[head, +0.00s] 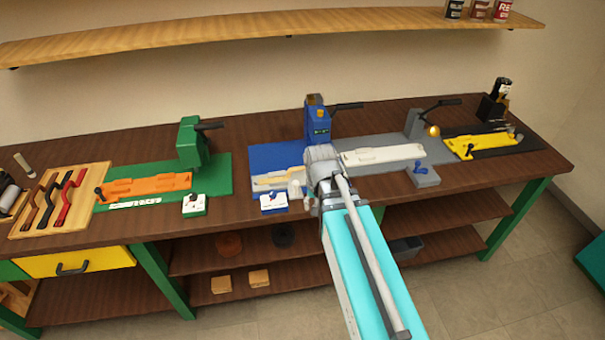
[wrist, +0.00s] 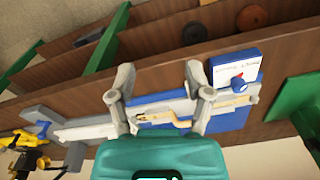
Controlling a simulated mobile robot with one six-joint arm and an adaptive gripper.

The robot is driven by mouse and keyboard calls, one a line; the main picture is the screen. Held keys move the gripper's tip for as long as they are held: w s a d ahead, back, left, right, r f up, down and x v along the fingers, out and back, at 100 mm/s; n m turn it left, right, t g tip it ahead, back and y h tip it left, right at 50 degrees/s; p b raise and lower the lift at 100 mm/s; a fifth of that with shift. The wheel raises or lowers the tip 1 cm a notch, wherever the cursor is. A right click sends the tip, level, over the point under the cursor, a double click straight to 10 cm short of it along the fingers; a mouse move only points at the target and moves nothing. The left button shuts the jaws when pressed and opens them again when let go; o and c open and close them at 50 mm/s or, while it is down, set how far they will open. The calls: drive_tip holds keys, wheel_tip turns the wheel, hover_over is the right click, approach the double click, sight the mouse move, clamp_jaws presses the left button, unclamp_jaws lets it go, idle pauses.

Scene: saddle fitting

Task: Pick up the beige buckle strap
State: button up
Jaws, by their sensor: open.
------------------------------------------------------------------------
The request:
Please set down each line of the data above exactly as written, without the pictures.

The result:
[head, +0.00s] 
[wrist, +0.00s] 
Controlling a simulated mobile robot with one six-joint arm and an adaptive gripper.

The robot is driven by mouse and keyboard calls, one a line; the main picture is the screen. Held keys move the gripper's tip for as long as they are held: w s a d ahead, back, left, right, r f up, down and x v along the fingers, out and back, at 100 mm/s; n m turn it left, right, t g tip it ahead, back and y h tip it left, right at 50 degrees/s; p b raise and lower the lift at 100 mm/s; a fifth of that with shift. The wheel raises or lowers the tip 1 cm a notch, wherever the cursor is. A right click sends the tip, level, over the point under the cursor, a double click straight to 10 cm short of it along the fingers; a mouse move only points at the target and moves nothing. The left button shuts the jaws when pressed and opens them again when let go; o and c open and close them at 50 mm/s or, while it is down, set how far they will open. The calls: drive_tip holds keys, wheel_tip turns the wheel, hover_over is the right click, approach the double click, sight the mouse move, clamp_jaws presses the left button, unclamp_jaws lets it go, idle pauses.

Scene: saddle fitting

Task: Pick up the beige buckle strap
State: button up
Jaws, by their sensor: open.

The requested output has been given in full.